Colombia vive hoy el primer gobierno plenamente declarado de izquierda en su historia republicana. La llegada de Gustavo Petro a la Casa de Nariño despertó altas expectativas entre sus simpatizantes, quienes esperaban un cambio estructural, una apuesta por la equidad y una lucha frontal contra la corrupción. Sin embargo, a casi tres años de iniciado su mandato, el panorama es desalentador.
Lejos de consolidar una agenda coherente, el Gobierno ha estado marcado por una constante inestabilidad. Los escándalos de corrupción que salpican a funcionarios cercanos al presidente, los rumores de compra de congresistas para asegurar mayorías, y la desorganización interna del gabinete minan la legitimidad del proyecto político del Pacto Histórico. Resulta paradójico que un gobierno que prometió luchar contra las élites termine protagonizando prácticas que tanto criticó.

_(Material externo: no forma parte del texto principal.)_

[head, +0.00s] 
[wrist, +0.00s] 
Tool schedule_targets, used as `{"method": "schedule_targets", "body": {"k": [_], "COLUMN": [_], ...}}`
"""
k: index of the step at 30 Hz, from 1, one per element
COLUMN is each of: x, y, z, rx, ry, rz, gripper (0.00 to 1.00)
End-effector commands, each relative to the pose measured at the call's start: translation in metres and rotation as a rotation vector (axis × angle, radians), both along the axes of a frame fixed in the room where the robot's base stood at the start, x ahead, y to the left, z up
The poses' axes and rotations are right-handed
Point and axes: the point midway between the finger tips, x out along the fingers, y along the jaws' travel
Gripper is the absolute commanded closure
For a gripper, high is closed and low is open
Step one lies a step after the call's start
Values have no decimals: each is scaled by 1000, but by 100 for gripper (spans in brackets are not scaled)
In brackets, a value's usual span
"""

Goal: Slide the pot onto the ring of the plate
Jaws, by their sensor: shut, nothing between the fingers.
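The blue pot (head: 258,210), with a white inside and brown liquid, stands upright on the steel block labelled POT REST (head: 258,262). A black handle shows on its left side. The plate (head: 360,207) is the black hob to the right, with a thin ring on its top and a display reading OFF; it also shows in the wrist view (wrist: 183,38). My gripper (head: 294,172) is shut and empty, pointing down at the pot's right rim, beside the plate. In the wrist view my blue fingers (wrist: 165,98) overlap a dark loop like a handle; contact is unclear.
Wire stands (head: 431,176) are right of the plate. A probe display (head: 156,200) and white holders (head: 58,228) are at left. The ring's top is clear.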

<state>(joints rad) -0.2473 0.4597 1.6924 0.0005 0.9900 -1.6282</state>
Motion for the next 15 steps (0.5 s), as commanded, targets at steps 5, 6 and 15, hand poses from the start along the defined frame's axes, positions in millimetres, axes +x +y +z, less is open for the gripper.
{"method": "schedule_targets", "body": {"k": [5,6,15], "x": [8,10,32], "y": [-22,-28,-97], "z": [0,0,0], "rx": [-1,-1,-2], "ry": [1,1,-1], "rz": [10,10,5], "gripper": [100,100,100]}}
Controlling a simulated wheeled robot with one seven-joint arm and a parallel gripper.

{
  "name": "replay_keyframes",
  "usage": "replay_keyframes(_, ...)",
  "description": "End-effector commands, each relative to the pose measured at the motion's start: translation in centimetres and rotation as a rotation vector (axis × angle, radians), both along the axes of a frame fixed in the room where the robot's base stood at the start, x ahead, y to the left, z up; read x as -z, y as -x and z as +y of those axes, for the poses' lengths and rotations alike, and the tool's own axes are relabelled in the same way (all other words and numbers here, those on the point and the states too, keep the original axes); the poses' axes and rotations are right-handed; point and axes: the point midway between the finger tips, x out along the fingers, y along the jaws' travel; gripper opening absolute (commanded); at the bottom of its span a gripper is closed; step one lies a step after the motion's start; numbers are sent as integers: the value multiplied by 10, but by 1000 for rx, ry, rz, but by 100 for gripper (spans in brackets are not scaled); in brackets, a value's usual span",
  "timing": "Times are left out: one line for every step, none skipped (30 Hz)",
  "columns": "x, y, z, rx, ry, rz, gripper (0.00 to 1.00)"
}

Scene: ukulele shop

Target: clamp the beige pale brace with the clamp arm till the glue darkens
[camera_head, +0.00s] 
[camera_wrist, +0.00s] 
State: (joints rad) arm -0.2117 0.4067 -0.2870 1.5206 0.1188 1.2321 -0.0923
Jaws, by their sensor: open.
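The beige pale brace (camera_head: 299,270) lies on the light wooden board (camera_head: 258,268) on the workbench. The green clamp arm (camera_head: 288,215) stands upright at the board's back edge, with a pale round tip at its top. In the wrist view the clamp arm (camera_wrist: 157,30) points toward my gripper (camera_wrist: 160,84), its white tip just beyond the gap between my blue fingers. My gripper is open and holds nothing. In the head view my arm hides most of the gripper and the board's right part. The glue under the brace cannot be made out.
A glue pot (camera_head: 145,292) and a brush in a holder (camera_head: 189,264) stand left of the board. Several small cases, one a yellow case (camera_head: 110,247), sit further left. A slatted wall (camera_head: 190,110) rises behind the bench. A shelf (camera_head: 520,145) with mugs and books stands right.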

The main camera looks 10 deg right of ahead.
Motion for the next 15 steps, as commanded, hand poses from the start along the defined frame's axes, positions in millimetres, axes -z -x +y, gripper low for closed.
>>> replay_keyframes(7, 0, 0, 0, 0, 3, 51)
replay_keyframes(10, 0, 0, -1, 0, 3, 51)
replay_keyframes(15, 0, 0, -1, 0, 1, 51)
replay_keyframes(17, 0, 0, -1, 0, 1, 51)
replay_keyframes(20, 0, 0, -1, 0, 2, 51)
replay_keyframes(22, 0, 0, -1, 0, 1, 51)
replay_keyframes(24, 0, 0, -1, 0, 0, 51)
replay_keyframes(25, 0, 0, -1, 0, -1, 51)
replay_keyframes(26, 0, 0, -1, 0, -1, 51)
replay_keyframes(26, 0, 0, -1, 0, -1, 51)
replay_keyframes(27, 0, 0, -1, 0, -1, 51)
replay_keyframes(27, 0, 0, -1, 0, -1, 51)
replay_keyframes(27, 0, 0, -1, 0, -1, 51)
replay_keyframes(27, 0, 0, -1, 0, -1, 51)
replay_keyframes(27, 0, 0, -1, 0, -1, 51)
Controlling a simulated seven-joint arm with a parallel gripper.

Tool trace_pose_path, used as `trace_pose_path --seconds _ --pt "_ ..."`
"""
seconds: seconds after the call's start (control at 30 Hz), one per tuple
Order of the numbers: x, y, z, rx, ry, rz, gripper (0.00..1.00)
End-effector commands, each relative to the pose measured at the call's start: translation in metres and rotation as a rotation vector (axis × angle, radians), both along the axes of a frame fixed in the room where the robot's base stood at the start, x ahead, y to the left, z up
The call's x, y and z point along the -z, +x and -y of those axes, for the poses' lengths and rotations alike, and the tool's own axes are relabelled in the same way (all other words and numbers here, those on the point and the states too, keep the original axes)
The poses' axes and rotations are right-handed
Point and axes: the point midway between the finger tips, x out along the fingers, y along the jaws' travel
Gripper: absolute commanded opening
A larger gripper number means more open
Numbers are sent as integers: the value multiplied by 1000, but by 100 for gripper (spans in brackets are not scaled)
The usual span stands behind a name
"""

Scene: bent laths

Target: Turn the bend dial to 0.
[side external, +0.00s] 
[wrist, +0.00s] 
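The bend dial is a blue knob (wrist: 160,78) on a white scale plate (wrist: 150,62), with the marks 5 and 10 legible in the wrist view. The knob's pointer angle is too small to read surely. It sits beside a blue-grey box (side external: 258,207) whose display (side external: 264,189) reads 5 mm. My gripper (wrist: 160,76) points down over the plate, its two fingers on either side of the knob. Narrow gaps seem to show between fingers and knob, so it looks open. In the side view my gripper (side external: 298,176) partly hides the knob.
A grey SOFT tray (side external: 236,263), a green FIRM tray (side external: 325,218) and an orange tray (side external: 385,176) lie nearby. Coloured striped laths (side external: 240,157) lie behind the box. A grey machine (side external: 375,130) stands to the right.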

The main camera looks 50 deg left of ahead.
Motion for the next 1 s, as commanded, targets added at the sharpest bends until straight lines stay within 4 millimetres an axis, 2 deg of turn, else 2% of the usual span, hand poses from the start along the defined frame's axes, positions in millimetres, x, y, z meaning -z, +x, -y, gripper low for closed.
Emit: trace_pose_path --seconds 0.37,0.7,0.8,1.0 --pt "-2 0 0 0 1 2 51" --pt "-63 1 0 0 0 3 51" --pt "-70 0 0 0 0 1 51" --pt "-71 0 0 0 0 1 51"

Se vendió un relato de renovación y justicia social. Se prometió una transformación profunda del modelo económico y una reivindicación de los más vulnerables. Pero ese discurso, que tanto ilusionó a millones de colombianos, se ha venido desmoronando por la ausencia de resultados concretos y la profunda improvisación en la toma de decisiones. El gobierno no solo ha fallado en su capacidad de ejecución, sino que también ha demostrado una alarmante desconexión con las prioridades reales del país.

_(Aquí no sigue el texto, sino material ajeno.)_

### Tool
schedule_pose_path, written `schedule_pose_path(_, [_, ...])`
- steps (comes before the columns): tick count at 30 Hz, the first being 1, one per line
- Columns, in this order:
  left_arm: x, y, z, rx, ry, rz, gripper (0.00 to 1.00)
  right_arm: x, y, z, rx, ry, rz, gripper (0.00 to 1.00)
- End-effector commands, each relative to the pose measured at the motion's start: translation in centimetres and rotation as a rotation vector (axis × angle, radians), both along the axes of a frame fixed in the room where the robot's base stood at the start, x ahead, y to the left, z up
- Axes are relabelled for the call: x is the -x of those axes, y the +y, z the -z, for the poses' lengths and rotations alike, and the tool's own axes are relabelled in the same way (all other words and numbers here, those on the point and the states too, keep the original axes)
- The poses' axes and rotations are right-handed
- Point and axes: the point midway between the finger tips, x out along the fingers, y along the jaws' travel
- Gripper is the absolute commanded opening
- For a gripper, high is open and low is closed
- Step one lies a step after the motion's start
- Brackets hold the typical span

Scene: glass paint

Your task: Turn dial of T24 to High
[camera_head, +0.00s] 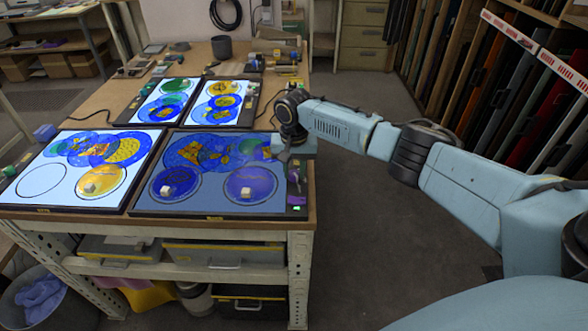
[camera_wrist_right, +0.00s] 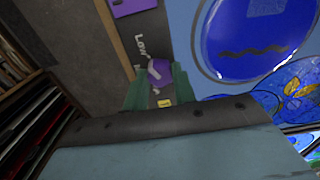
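The near right glass panel (camera_head: 150,205) lies on the workbench, dimmer than its neighbours. A dark control strip (camera_head: 297,199) with a small green light runs along its right side. In the right wrist view a purple dial (camera_wrist_right: 159,73) with a white pointer mark sits on this strip, "Low" printed beside it; another label is partly hidden. My right gripper (camera_head: 292,158) is over the strip. In the wrist view its green fingers (camera_wrist_right: 159,86) stand on either side of the dial; whether they press on it is unclear. "T24" is not readable. My left gripper is out of view.
Three other lit glass panels (camera_head: 66,196) lie left and behind, with small blocks on some. Tools and a dark cup (camera_head: 222,47) stand farther back on the workbench (camera_head: 190,58). A rack of sheets (camera_head: 480,80) stands at the right. The floor between is clear.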

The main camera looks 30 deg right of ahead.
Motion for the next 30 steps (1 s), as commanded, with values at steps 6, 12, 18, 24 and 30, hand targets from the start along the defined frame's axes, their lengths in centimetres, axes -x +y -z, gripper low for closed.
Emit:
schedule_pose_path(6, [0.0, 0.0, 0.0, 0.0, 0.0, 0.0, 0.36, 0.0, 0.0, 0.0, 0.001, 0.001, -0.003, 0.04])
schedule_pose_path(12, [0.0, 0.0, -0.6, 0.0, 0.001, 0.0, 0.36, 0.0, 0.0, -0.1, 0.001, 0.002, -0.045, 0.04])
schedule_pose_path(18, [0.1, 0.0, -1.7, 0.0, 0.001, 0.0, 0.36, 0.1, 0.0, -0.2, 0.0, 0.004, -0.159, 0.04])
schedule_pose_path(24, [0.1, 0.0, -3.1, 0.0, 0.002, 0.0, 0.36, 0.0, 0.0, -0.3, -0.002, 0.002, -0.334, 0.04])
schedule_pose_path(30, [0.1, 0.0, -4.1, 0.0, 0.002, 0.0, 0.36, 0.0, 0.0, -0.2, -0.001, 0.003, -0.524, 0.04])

Hoy suenan más los desplantes del presidente a sus propios ministros que los avances en política pública. La improvisación ha sido una constante, y el tono confrontacional del jefe de Estado ha contribuido a una profunda polarización nacional. En lugar de gobernar para todos los colombianos, el discurso presidencial ha reforzado divisiones y ha estancado consensos fundamentales.
El país no necesita un gobernante que se encierre en su círculo ideológico ni que convierta el poder en una tribuna para alimentar resentimientos. Necesita liderazgo, serenidad, capacidad de gestión y, sobre todo, un profundo respeto por las instituciones. En su lugar, lo que hemos visto es una administración que no logra cohesionar su equipo, que ha cambiado ministros como si fueran fichas de un tablero y que ha priorizado la narrativa sobre la acción efectiva.
No se trata de desear el fracaso de un gobierno, porque el fracaso del gobierno es, en última instancia, un retroceso para el país. Pero la evidencia, lamentablemente, es contundente. Aun sin concluir su mandato, el primer gobierno de izquierda en Colombia ya deja una amarga lección: el cambio sin preparación, sin ética, sin responsabilidad, no construye futuro. Solo desilusión.
Fracasó no solo porque se equivocó en la forma, sino también en el fondo. Porque confundió el liderazgo con la imposición, la transformación con el caos, y la esperanza con la manipulación. El fracaso de la izquierda en Colombia no es el fracaso de las ideas sociales, sino el fracaso de quienes, en nombre de ellas, llegaron al poder sin saber cómo ejercerlo. Y eso, lejos de ser una anécdota política, es una tragedia institucional.